▶ _TASK INPUT_:

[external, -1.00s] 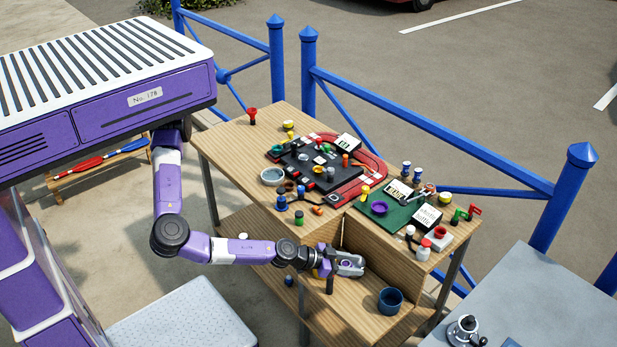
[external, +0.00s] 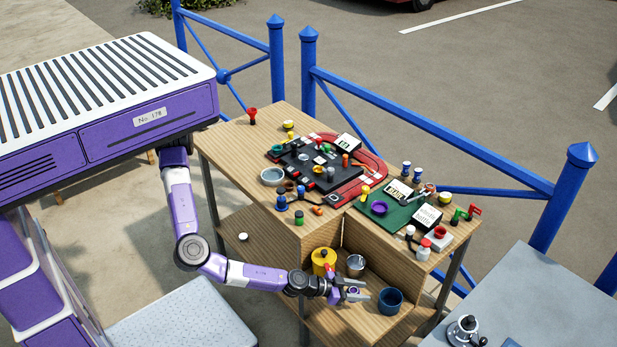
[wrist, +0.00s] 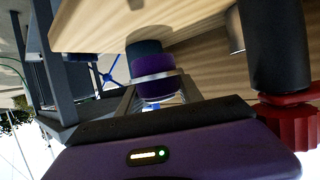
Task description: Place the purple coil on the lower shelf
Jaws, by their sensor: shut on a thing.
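My gripper (external: 354,294) is shut on the purple coil (external: 352,291), which shows only as a small purple spot between the grey fingers. In the wrist view the coil (wrist: 155,73) looks like a purple cylinder with a pale band, between the two fingers of my gripper (wrist: 155,88). The lower shelf (external: 330,322) is the wooden board under the table top. My gripper is at its front side, left of a blue pot (external: 390,301). I cannot tell whether the coil touches the shelf.
A yellow pot (external: 323,261) and a silver mug (external: 356,266) stand on the lower shelf behind my gripper. The table top (external: 240,145) above is crowded with small items, including a purple bowl (external: 379,208). A white disc (external: 243,237) lies on the shelf's left part.

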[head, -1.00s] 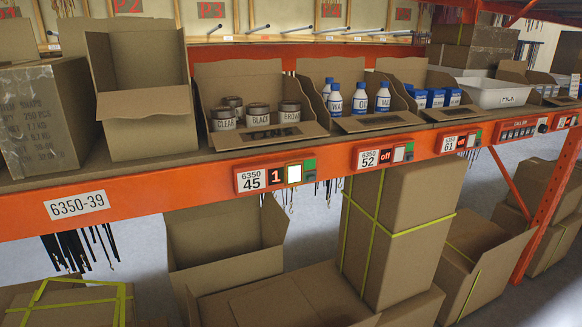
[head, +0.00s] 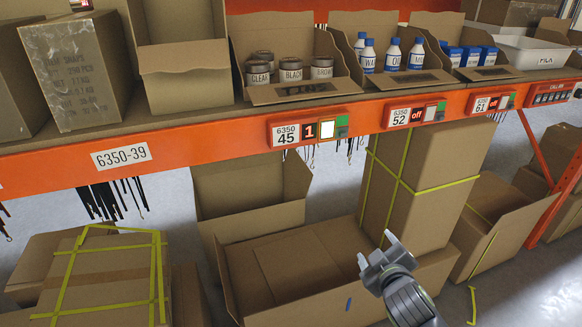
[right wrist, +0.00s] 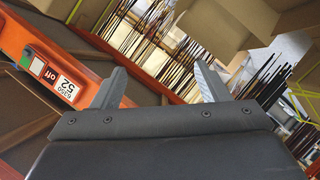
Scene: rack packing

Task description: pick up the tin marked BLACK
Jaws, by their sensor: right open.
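The tin marked BLACK (head: 291,72) stands upright in an open cardboard bin (head: 262,96) on the rack shelf, in the head view. The tin marked CLEAR (head: 259,73) is on its left and the tin marked BROWN (head: 322,68) on its right. Part of another tin shows behind them. My right gripper (head: 374,252) is open and empty, low in front of the shelf and well below the bin. In the right wrist view its two fingers (right wrist: 160,88) are spread with nothing between them. My left gripper is not in view.
The orange shelf beam (head: 220,149) runs below the bin, with a lit 45 label unit (head: 310,130). A bin of blue-capped bottles (head: 389,56) stands to the right. Large cartons (head: 78,68) stand to the left. Open boxes (head: 300,260) fill the lower level.

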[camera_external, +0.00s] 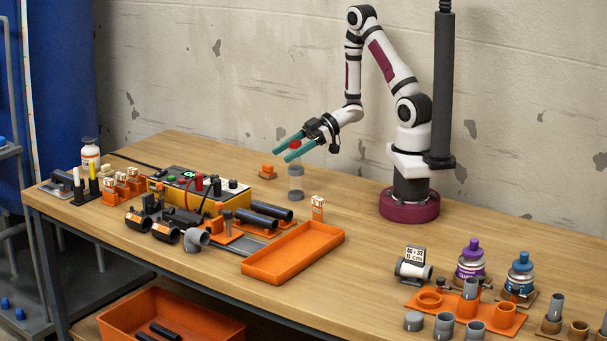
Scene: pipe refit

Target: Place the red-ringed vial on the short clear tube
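In the external view my gripper (282,151) points down and left with its two teal fingers spread apart around a small red part. This red part (295,144) looks like the ring of the red-ringed vial; the rest of the vial is hidden or too faint to make out. I cannot tell whether the fingers press on it. A short clear tube (296,181) with a grey lower end stands upright on the table, just below the fingers. Whether the vial touches the tube is not clear.
A small orange block (268,171) lies left of the tube. An orange tray (293,254) and a yellow-sided device (205,184) with knobs stand nearer the camera. Grey fittings (445,325) and bottles (471,262) fill the right front. Bare wood lies right of the tray.

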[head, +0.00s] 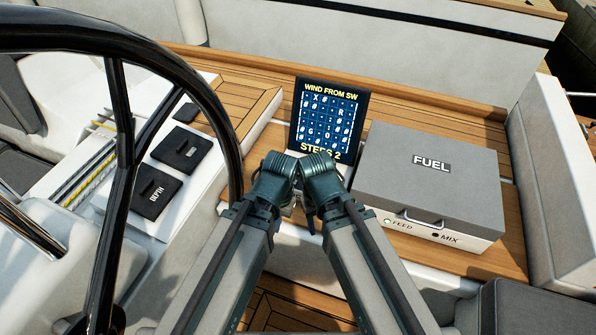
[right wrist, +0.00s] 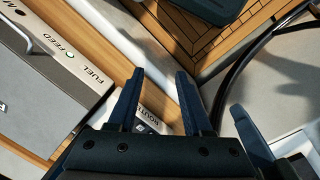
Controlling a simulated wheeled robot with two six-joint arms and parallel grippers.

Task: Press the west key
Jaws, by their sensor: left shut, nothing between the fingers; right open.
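A tilted dark screen (head: 328,122) stands on the wooden bench in the head view. It reads WIND FROM SW above a grid with an X, R, G and O, and STEPS 2 below. My left gripper (head: 287,207) and right gripper (head: 313,222) are close together just in front of it, largely hidden by their own wrists. In the right wrist view my right gripper (right wrist: 158,100) is open, with a small pale panel partly lettered ROUT (right wrist: 153,122) behind and between its fingers. The left gripper is shut and empty. No west key can be made out; the grippers cover the area below the screen.
A grey box marked FUEL (head: 432,178), with a handle and FEED and MIX marks, stands right of the grippers. A black steering wheel (head: 112,200) rises at the left. Behind it, a white console (head: 178,217) carries dark covers, one marked DEPTH. The bench behind the screen is clear.

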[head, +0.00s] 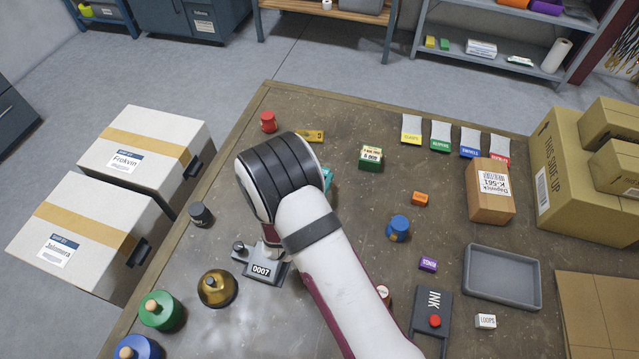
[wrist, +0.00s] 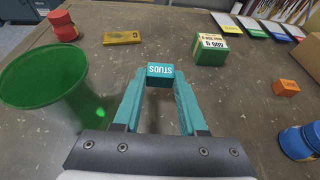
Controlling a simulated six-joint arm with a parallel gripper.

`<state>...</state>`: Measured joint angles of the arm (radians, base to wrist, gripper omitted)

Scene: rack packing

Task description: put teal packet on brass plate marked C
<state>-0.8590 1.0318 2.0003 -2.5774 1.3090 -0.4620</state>
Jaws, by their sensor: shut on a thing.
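The teal packet (wrist: 160,70), labelled STUDS, is between the fingertips of my gripper (wrist: 160,88) in the wrist view. My gripper is shut on it. In the head view my arm hides most of the gripper; a small teal part shows at its right side, and I cannot tell whether it is packet or finger. The brass plate marked C (wrist: 122,37) lies flat on the table, ahead and to the left of the packet in the wrist view. It also shows in the head view (head: 314,136), just beyond my wrist, with nothing seen on it.
A red container (head: 268,121) stands left of the plate. A green and white box (head: 371,158) stands to its right. A green see-through cup (wrist: 50,85) is close on the left in the wrist view. An orange block (head: 420,198) and blue container (head: 398,228) lie right.

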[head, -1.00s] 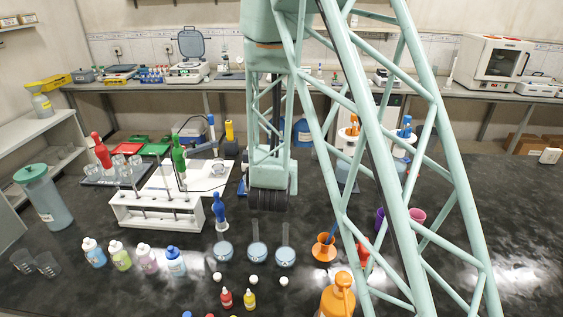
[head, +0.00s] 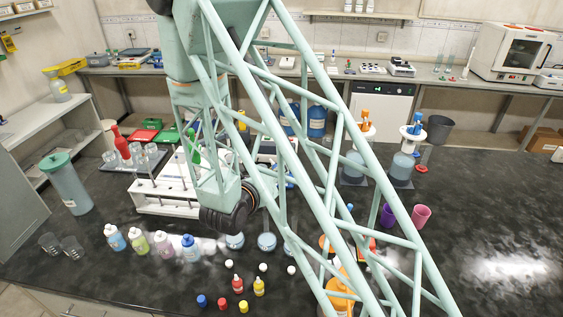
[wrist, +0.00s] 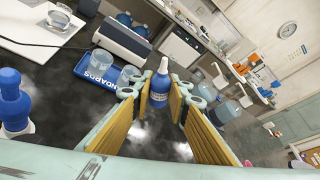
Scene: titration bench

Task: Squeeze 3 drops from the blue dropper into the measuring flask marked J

▶ _GIVEN PROBLEM_: Pick out the lines above containing the word "parallel", then copy them.

▶ _EXERCISE RESULT_:
Controlling a simulated wheeled robot with two six-joint arms and parallel grippers.
Controlling a simulated six-joint arm with a parallel gripper.

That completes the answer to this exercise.